- How beautiful are the horses?
- I love the fact that there’s an event for everyone: 15 year olds in the swimming, and a 56-year-old Kiwi in the equestrian, Asians have table tennis, Mongolians get judo or wrestling, Kazakhstan gets weight lifting, Ethiopia and Kenya the long distance running, new Zealand the rowing, GB the cycling, US the swimming, Jamaica the sprints, etc.
- I always find myself feeling sorry for athletes in colourful uniforms. I know everyone can’t be cool like the Kiwis in black, so I wonder how the athletes feel in the embarrassing colours that some have to wear? Lithuania’s puce green or the Netherlands wearing orange, for example.
- Why don’t the rowers get a podium to stand on? Is it because they’re so tall?
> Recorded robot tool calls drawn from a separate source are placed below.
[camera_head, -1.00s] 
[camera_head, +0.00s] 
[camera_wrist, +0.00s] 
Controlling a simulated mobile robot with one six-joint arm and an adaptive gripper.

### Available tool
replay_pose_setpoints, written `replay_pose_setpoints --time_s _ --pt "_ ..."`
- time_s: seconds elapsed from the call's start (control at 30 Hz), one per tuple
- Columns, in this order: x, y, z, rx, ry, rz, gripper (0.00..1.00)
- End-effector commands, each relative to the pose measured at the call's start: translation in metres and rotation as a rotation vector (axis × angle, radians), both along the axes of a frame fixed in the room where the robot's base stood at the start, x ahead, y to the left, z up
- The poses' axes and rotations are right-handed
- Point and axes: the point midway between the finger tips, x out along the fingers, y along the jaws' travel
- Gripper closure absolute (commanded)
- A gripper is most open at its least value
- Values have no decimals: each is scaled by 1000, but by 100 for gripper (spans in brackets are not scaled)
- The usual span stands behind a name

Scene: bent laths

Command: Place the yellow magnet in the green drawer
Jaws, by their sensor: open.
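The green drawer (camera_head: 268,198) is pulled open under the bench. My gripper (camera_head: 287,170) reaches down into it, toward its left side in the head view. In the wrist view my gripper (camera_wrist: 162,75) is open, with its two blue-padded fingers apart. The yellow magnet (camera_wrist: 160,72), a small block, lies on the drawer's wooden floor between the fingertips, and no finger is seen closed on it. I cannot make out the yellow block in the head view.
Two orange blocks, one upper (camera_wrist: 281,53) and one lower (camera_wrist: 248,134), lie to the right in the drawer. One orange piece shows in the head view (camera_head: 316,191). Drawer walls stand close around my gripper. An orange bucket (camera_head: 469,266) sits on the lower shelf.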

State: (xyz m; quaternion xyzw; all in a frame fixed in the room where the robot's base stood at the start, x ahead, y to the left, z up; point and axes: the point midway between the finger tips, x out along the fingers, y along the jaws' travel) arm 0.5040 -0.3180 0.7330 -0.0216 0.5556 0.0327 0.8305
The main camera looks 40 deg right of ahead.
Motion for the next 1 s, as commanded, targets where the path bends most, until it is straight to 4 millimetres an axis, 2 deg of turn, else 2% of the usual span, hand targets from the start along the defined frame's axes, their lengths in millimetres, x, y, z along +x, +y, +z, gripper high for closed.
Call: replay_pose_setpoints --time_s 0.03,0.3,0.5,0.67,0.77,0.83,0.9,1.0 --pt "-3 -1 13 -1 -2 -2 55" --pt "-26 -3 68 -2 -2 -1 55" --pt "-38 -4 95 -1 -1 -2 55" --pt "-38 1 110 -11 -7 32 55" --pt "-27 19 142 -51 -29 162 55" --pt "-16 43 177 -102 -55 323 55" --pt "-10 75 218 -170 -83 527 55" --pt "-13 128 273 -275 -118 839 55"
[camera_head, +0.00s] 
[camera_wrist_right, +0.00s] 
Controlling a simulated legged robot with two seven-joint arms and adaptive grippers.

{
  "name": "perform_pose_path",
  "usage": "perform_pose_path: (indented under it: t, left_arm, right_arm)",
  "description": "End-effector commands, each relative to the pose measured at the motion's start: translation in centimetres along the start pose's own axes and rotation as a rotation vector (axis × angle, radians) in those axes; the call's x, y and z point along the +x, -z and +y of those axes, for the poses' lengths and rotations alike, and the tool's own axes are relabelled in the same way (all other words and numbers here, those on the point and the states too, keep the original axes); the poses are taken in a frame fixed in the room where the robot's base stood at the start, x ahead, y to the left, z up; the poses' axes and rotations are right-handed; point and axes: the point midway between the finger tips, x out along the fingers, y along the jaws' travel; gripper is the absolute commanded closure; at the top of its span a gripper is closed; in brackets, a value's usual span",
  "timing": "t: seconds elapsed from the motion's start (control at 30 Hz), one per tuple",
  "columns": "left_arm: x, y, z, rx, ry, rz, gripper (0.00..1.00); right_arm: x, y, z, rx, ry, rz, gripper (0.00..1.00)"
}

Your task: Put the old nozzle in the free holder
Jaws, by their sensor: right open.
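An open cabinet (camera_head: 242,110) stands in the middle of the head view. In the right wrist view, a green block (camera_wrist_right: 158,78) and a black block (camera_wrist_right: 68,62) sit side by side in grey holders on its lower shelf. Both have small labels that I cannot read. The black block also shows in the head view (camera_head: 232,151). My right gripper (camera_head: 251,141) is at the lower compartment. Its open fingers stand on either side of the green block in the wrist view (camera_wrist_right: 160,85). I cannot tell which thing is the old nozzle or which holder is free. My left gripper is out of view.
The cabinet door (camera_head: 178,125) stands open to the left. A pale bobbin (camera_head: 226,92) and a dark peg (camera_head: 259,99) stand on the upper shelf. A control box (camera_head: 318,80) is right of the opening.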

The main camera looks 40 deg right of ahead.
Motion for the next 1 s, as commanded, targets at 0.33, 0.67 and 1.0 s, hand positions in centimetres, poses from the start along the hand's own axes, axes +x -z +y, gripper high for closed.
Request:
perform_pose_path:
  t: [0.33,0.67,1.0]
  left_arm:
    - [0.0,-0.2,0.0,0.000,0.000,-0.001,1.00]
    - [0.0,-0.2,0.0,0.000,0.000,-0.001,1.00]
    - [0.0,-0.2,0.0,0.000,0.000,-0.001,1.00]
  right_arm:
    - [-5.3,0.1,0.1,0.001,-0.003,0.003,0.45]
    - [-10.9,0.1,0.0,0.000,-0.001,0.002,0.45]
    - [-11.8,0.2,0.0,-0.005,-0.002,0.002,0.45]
- I love the emotion of the Olympics. I’m a sucker for an emotional victory, and for a medal ceremony. But it’s okay, I have a good stock of tissue boxes just in case. And I love seeing grown men cry. The English rower who came third in the single sculls last night was crying like a baby as he got his medal. The gnarly old Kiwi who won also got a little choked up. And the young Kiwi swimmer who came fourth, smashing her personal best for the second time by several seconds these games, crying simply because she got close to a medal, close to her idols, realising that she deserved to be there.
- The Kiwi rowers who won the double sculls looked like hobbits at the medal ceremony , surrounded by the giants they had beaten. How great it was to win three gold medals in 24 hours, taking us to the top of the medal-by-population table.
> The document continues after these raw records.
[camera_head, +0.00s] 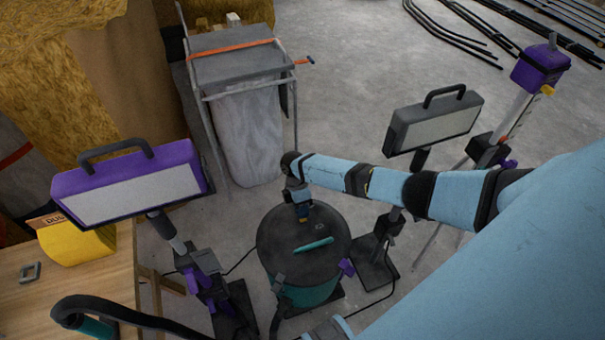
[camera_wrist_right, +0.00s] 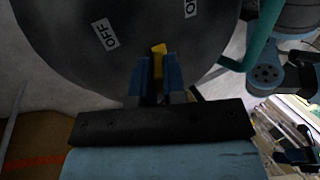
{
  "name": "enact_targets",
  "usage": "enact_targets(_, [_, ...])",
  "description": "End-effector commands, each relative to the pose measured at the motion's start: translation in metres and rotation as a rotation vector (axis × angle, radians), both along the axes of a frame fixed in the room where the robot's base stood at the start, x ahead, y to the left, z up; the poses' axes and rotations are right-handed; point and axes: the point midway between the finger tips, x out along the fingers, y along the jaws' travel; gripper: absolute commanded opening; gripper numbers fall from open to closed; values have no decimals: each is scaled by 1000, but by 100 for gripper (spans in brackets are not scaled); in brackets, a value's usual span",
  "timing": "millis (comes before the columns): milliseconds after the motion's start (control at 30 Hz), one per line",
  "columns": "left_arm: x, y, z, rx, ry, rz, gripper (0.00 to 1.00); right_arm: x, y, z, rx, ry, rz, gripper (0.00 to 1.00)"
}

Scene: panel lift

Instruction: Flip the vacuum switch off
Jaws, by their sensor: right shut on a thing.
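The vacuum (camera_head: 275,245) is a teal drum with a dark round lid, standing on the floor at the lower middle of the head view. Its lid (camera_wrist_right: 75,45) fills the top of the right wrist view, with a white OFF label (camera_wrist_right: 105,34) to the left and a partly cut-off label starting with O (camera_wrist_right: 191,8) to the upper right. My right gripper (camera_head: 302,209) reaches down to the lid. Its blue fingers (camera_wrist_right: 159,75) are shut on the yellow switch (camera_wrist_right: 158,60). The fingers hide the switch's lower part. My left gripper is not seen.
A purple work lamp (camera_head: 130,185) stands left of the vacuum and a grey one (camera_head: 433,122) right of it. A wooden table (camera_head: 70,285) is at the lower left. A grey bag on a metal frame (camera_head: 250,135) stands behind. Cables cross the floor.

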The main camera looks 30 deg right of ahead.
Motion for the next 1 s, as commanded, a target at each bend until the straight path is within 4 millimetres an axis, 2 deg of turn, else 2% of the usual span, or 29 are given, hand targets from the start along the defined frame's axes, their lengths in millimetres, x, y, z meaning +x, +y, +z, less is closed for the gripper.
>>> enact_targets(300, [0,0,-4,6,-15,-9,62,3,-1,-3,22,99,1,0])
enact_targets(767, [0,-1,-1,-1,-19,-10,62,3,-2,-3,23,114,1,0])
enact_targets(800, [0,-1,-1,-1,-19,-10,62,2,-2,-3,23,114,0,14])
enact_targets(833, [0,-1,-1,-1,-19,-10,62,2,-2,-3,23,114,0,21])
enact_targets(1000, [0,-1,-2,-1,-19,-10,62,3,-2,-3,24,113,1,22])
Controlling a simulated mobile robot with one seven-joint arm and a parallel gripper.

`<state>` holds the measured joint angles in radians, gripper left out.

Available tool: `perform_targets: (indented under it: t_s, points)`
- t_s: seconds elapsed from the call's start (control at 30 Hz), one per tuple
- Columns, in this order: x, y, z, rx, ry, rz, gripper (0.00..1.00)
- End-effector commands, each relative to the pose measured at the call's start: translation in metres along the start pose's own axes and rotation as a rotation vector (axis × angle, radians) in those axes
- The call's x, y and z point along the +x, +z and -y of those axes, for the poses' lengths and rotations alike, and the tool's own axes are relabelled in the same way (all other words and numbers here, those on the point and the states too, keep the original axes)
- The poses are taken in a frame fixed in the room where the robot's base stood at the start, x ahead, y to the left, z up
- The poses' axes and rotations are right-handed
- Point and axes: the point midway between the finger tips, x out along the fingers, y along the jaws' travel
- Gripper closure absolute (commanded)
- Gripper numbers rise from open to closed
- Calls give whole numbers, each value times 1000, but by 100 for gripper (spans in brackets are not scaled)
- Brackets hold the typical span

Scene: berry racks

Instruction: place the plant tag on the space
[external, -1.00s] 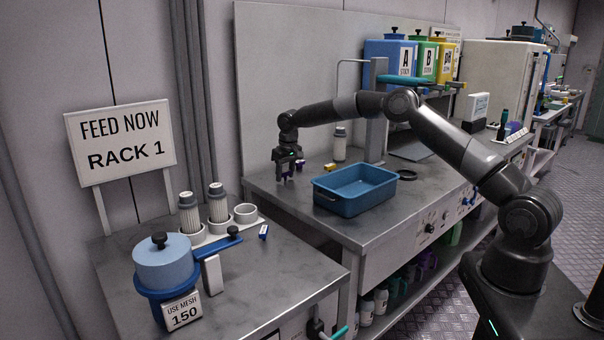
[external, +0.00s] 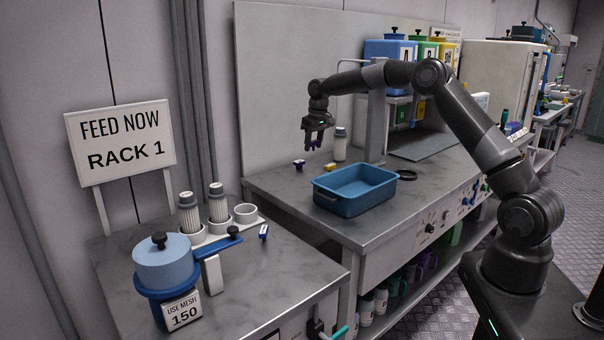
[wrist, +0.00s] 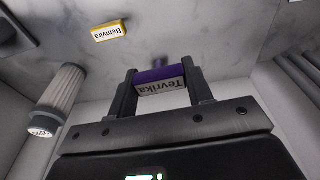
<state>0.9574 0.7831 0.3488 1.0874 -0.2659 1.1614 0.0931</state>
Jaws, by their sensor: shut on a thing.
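My gripper (external: 314,147) is in the air above the back bench, to the left of a white cylinder with a grey cap. It is shut on a purple plant tag with a white face reading "Tevrika" (wrist: 163,86), seen between the fingers in the wrist view. A yellow tag reading "Bemvira" (wrist: 110,31) lies on the bench; it also shows in the external view (external: 329,167). Another small blue-and-white tag (external: 263,232) is on the front bench. I cannot tell which spot is the space.
A blue tray (external: 340,203) and a black ring (external: 408,175) are on the back bench (external: 290,205). The white cylinder (external: 340,147) stands near the gripper. The front bench holds a blue pot (external: 162,265) and a rack of cylinders (external: 205,234). A sign reads "Feed now rack 1" (external: 120,140).

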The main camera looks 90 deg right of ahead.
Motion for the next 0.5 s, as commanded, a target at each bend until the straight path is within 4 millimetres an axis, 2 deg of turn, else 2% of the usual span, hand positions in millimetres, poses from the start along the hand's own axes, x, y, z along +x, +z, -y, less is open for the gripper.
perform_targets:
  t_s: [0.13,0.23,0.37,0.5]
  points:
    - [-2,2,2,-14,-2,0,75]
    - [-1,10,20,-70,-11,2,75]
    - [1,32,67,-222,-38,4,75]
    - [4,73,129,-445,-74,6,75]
- Speaking of the various medal tables, I found it fascinating to find medals-by-GDP tables, which put Mongolia out front by a country mile. It is sobering to reflect on these, when so many of the sports are filled with white European (or European origin) athletes from wealthy countries, or they are at least as we watch the earlier events such as equestrian, swimming and rowing.
- I can’t understand why the rowers have so many heats, repechages, and fake also-ran finals? I mean, the other night I saw them running an F Final. That’s not a final. That’s just another race for the people who got last in their heats! No other sport does that.
- The women’s beach volleyball uniform. How, in 2012, can any modern sport justify that? How can they justify a sport that legislates a maximum size for the women’s bikinis? And then to add insult to injury, they let the men wear baggy shorts and T-shirts. I seriously object to this on feminist grounds. Yes, I’m also showing my age, because I’m always puzzled at the increasingly skimpy women’s athletics shorts and tops that have, since I used to compete in the 70s, turned into bikinis or bra and knickers. It makes me remember a popular ad on TV here. If you can’t see the water, then you’re wearing underwear. My husband has just volunteered the information that the original Olympians competed naked, so what’s my problem?!
- I haven’t been to bed before midnight all week. Last night was much later.Will I get much sleep over the next week?
- I love the London 2012 iPad app
- How old I am, as I remember past Olympics. My earliest Olympic memories are of 1972 in Munich, both victories – my mother coming into our bedroom to wake us up to go to school and announcing the NZ rowing eight had won a gold medal – and the terrorist attacks. (Actually, editing all the typos on this that crept in as I wrote it from my iPad in front of the TV, I now realise I do have some 1968 Mexico memories.)
- My favourite Olympic memories come from 1976 when John Walker won the 1500 metres gold and another Kiwi came third, when Mark Todd won for the second Olympics in a row on his horse Charisma in 1988, and more recently in 2004 when our athletes came 1st and 2nd in the triathlon. I remember so many of New Zealand’s medals. Coming from a small country, each medallist is feted, each win (or place) is celebrated, and we feel the wins personally. I wonder how it feels to come from America or China or Great Britain where you’re one of tens or hundreds of millions (or even the odd billion), and where the medals come thick and fast. Do the victories feel so personal, is each medal winner (or even competitor) celebrated in the way we can do here in our small island nation?
- And as I watch the Olympic competitors, the joy and the heartache, this year I am especially thinking of those who didn’t make the team. In particular, Natalie my cousin’s daughter, a first class shooter who was told she was selected to the one spot NZ shooting was allocated. But then another shooter challenged his omission, and only days before she was to leave, Natalie was replaced in the team. She received a lot of publicity, and was commended for her dignity when it must have been heart-breaking. And only days before the Olympics she won the world clay shooting championship, as if to prove to the selectors she should have been there. I wonder how she is feeling sitting at home watching the Olympics on TV from her couch on the wrong side of the world.
- And finally, working out at the gym in the mornings is now quite fun, as we are all glued to the final Olympic events of the day in London. And somehow, as we watch these fit and toned athletes, our own work-outs take on an extra intensity.